The Double Game
Knopf, Aug 21 2012, $26.95
In 1984 young reporter Bill Cage interviews American espionage agent turned novelist Edwin Lemaster. After a few drinks, Edwin implies he considered working for the Soviet Union. That revelation led to Bill’s journalist career dying before it began. Over the years he became a public relations specialist spinning stories for his clients. Bill married and divorced April, and they have one child David who lives with her.
Over two decades later, an acrimonious Bill accompanies his dad a retired diplomat to the funeral of a CIA agent. Just after the funeral, Bill receives an anonymous letter encouraging him to follow up on the 1984 allegation as he failed to get the rest of the story. Feeling motivated for the first time since his career died, Bill using references from spy novels, heads to Europe where his dad worked and lives, and where Lemaster’s novels are located. In Vienna, he meets a former lover Litzi Strauss, as he investigates the spy who came in from the cold perhaps on the Soviet side.

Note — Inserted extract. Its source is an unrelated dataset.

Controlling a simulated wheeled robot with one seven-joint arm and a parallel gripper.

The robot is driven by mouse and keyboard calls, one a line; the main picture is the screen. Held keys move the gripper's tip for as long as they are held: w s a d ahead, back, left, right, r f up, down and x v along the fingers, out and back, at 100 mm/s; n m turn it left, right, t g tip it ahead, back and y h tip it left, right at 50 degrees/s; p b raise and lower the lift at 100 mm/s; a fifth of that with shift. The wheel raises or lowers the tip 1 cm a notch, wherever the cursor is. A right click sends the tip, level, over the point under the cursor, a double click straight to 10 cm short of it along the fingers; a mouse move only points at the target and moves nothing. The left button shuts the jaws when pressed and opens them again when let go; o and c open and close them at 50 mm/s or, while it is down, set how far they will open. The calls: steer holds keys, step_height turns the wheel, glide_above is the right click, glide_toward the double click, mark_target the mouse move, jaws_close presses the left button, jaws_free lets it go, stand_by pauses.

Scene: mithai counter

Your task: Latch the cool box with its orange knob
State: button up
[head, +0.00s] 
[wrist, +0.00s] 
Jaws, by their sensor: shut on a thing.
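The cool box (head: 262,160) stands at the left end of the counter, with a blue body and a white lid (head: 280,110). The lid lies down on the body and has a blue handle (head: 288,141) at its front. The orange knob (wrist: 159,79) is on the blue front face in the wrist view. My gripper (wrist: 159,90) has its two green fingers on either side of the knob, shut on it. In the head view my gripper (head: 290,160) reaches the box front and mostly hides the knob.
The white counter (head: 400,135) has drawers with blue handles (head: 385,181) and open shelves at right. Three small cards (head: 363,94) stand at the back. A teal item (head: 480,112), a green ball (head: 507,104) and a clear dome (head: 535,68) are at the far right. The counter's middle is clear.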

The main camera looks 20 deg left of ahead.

This is a fun spy thriller that gives the audience a taste of some of the classic espionage tales as Bill turns to them for advice. The story line is fast-paced with much of the fun being Bill’s ineptness as he seems more like Davey Osborne in Cloak and Dagger than Ian Fleming’s James Bond, Joseph Conrad’s Secret Agent, or James Fennimore Cooper’s The Spy. Fans will enjoy this engaging frolic through the literary world of espionage literature with a wonderful biography (to include Lemaster’s novels) as Don Fesperman pays homage to the genre with his enjoyable spy thriller.